> **DATA SHOWN**:
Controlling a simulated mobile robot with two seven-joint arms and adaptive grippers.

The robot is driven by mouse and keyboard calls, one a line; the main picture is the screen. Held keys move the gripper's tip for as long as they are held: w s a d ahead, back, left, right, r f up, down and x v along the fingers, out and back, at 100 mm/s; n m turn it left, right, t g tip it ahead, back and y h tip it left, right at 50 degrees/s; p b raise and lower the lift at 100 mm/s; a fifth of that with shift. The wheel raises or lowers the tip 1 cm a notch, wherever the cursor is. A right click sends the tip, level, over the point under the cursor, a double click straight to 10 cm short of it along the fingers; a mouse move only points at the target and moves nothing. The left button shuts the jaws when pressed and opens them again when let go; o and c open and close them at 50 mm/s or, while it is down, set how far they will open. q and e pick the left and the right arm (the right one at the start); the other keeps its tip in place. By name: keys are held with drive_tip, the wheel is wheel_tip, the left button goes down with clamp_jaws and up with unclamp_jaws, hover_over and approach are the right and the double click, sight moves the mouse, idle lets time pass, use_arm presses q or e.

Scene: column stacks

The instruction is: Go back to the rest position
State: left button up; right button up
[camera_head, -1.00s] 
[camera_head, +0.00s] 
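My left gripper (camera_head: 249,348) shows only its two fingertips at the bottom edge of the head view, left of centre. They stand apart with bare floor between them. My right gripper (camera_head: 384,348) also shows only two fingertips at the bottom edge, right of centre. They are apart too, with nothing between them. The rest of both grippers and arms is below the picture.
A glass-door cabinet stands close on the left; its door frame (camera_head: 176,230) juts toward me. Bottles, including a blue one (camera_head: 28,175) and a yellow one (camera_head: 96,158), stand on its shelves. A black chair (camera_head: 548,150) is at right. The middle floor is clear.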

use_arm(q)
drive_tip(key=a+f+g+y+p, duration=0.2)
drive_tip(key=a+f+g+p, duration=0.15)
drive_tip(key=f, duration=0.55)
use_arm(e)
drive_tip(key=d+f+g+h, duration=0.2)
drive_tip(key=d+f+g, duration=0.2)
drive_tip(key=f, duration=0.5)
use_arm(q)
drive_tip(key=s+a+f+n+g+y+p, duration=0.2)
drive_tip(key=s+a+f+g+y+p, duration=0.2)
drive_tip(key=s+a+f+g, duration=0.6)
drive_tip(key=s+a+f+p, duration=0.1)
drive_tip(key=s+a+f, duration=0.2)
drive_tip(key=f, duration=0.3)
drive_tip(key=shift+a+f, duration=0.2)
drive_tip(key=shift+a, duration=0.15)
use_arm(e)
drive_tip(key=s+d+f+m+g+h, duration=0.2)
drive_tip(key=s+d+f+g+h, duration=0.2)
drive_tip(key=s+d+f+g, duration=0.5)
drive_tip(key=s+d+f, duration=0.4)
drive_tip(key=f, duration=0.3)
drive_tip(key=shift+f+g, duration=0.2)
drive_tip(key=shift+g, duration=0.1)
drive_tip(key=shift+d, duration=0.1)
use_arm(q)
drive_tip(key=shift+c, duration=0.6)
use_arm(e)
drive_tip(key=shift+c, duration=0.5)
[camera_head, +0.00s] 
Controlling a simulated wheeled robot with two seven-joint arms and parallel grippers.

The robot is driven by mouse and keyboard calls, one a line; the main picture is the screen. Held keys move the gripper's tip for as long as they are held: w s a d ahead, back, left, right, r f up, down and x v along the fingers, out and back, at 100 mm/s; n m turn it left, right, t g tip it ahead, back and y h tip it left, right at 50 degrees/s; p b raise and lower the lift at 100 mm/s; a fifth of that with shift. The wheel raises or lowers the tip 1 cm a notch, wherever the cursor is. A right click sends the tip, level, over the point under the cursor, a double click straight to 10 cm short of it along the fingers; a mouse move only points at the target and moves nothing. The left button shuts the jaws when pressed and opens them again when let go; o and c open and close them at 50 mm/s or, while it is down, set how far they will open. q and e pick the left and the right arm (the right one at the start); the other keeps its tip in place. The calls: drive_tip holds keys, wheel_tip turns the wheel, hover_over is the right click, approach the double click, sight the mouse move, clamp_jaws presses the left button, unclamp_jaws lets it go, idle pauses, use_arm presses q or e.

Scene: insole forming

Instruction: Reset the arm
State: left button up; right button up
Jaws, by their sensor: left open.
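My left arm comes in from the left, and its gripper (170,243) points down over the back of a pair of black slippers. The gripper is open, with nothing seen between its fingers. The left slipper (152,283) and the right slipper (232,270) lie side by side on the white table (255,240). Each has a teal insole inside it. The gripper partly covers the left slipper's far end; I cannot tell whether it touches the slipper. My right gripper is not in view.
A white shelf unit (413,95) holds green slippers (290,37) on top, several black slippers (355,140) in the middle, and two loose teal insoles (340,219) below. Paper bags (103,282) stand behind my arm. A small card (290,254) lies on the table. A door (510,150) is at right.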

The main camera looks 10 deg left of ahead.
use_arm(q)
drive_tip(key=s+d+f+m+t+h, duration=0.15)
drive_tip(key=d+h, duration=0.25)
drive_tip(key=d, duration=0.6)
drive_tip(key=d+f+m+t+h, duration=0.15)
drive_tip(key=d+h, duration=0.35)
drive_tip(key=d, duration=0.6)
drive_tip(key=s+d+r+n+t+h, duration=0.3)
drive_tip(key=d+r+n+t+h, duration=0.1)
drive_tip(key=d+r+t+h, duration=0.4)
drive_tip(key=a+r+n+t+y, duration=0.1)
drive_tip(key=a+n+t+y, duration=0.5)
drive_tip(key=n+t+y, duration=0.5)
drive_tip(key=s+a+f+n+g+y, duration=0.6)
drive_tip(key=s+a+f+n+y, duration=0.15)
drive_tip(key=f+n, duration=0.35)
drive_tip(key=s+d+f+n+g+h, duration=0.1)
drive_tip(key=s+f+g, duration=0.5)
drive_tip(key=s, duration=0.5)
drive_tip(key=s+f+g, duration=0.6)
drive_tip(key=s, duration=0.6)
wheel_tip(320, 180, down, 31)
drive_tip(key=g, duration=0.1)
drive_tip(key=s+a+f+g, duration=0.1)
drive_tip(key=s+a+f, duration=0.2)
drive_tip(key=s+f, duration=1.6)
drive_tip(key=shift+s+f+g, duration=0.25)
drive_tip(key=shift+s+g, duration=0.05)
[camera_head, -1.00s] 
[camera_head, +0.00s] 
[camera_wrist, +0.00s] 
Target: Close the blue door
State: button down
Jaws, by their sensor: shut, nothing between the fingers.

> **EXERCISE BRIEF**: Reproduce the records above exactly as they appear.

> **FINISHED ANSWER**:
Controlling a simulated mobile robot with two seven-joint arms and adaptive grippers.

The robot is driven by mouse and keyboard calls, one a line; the main picture is the screen. Held keys move the gripper's tip for as long as they are held: w s a d ahead, back, left, right, r f up, down and x v along the fingers, out and back, at 100 mm/s; n m turn it left, right, t g tip it ahead, back and y h tip it left, right at 50 degrees/s; p b raise and lower the lift at 100 mm/s; a fifth of that with shift. The wheel raises or lowers the tip 1 cm a notch, wherever the cursor is. A right click sends the tip, level, over the point under the cursor, a double click straight to 10 cm short of it along the fingers; a mouse move only points at the target and moves nothing. The left button shuts the jaws when pressed and opens them again when let go; o and c open and close them at 50 mm/s or, while it is down, set how far they will open. q and e pick the left and the right arm (the right one at the start); the other keeps its tip in place. By name: keys are held with drive_tip, the wheel is wheel_tip, the left button goes down with clamp_jaws and up with unclamp_jaws, hover_over and approach are the right and the double click, sight moves the mouse, idle lets time pass, use_arm presses q or e.

Scene: column stacks

The instruction is: Go back to the rest position
State: left button up; right button up
[camera_head, -1.00s] 
[camera_head, +0.00s] 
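My left gripper (camera_head: 249,348) shows only its two fingertips at the bottom edge of the head view, left of centre. They stand apart with bare floor between them. My right gripper (camera_head: 384,348) also shows only two fingertips at the bottom edge, right of centre. They are apart too, with nothing between them. The rest of both grippers and arms is below the picture.
A glass-door cabinet stands close on the left; its door frame (camera_head: 176,230) juts toward me. Bottles, including a blue one (camera_head: 28,175) and a yellow one (camera_head: 96,158), stand on its shelves. A black chair (camera_head: 548,150) is at right. The middle floor is clear.

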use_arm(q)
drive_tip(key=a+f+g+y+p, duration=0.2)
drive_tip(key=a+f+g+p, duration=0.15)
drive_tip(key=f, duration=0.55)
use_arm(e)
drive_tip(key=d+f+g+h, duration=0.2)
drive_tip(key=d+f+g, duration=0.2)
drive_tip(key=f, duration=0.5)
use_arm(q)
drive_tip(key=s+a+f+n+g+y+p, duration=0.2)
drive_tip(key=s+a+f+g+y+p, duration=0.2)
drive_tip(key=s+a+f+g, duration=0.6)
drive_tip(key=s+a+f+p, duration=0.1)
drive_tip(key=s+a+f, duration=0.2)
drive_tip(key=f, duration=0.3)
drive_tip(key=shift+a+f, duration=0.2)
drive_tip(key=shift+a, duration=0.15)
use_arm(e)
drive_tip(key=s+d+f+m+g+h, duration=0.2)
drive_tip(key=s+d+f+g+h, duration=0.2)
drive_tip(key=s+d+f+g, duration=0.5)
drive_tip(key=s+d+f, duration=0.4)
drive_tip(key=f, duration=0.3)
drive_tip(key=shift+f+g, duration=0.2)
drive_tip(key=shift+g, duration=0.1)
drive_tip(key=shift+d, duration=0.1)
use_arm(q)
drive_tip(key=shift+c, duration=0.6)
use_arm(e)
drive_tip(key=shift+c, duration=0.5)
[camera_head, +0.00s] 
Controlling a simulated wheeled robot with two seven-joint arms and parallel grippers.

The robot is driven by mouse and keyboard calls, one a line; the main picture is the screen. Held keys move the gripper's tip for as long as they are held: w s a d ahead, back, left, right, r f up, down and x v along the fingers, out and back, at 100 mm/s; n m turn it left, right, t g tip it ahead, back and y h tip it left, right at 50 degrees/s; p b raise and lower the lift at 100 mm/s; a fifth of that with shift. The wheel raises or lowers the tip 1 cm a notch, wherever the cursor is. A right click sends the tip, level, over the point under the cursor, a double click straight to 10 cm short of it along the fingers; a mouse move only points at the target and moves nothing. The left button shuts the jaws when pressed and opens them again when let go; o and c open and close them at 50 mm/s or, while it is down, set how far they will open. q and e pick the left and the right arm (the right one at the start); the other keeps its tip in place. The calls: drive_tip holds keys, wheel_tip turns the wheel, hover_over is the right click, approach the double click, sight the mouse move, clamp_jaws presses the left button, unclamp_jaws lets it go, idle pauses, use_arm presses q or e.

Scene: insole forming

Instruction: Reset the arm
State: left button up; right button up
Jaws, by their sensor: left open.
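My left arm comes in from the left, and its gripper (170,243) points down over the back of a pair of black slippers. The gripper is open, with nothing seen between its fingers. The left slipper (152,283) and the right slipper (232,270) lie side by side on the white table (255,240). Each has a teal insole inside it. The gripper partly covers the left slipper's far end; I cannot tell whether it touches the slipper. My right gripper is not in view.
A white shelf unit (413,95) holds green slippers (290,37) on top, several black slippers (355,140) in the middle, and two loose teal insoles (340,219) below. Paper bags (103,282) stand behind my arm. A small card (290,254) lies on the table. A door (510,150) is at right.

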The main camera looks 10 deg left of ahead.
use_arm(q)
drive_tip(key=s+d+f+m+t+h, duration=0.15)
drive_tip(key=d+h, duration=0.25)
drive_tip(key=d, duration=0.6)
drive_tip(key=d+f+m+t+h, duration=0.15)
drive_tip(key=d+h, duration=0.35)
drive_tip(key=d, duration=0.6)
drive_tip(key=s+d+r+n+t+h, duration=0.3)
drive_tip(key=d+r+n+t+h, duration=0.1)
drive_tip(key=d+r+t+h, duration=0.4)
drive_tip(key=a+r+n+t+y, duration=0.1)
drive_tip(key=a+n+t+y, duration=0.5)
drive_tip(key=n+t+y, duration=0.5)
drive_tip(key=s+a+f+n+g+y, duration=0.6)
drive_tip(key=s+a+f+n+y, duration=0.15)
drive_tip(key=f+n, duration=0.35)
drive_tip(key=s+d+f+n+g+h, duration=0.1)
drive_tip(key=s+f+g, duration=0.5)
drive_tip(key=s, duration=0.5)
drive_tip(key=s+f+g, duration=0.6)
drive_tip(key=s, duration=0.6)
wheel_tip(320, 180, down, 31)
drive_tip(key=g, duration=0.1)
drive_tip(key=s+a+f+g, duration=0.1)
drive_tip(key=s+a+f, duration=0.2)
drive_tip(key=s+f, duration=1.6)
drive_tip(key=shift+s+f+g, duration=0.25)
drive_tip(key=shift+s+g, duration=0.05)
[camera_head, -1.00s] 
[camera_head, +0.00s] 
[camera_wrist, +0.00s] 
Target: Close the blue door
State: button down
Jaws, by their sensor: shut, nothing between the fingers.

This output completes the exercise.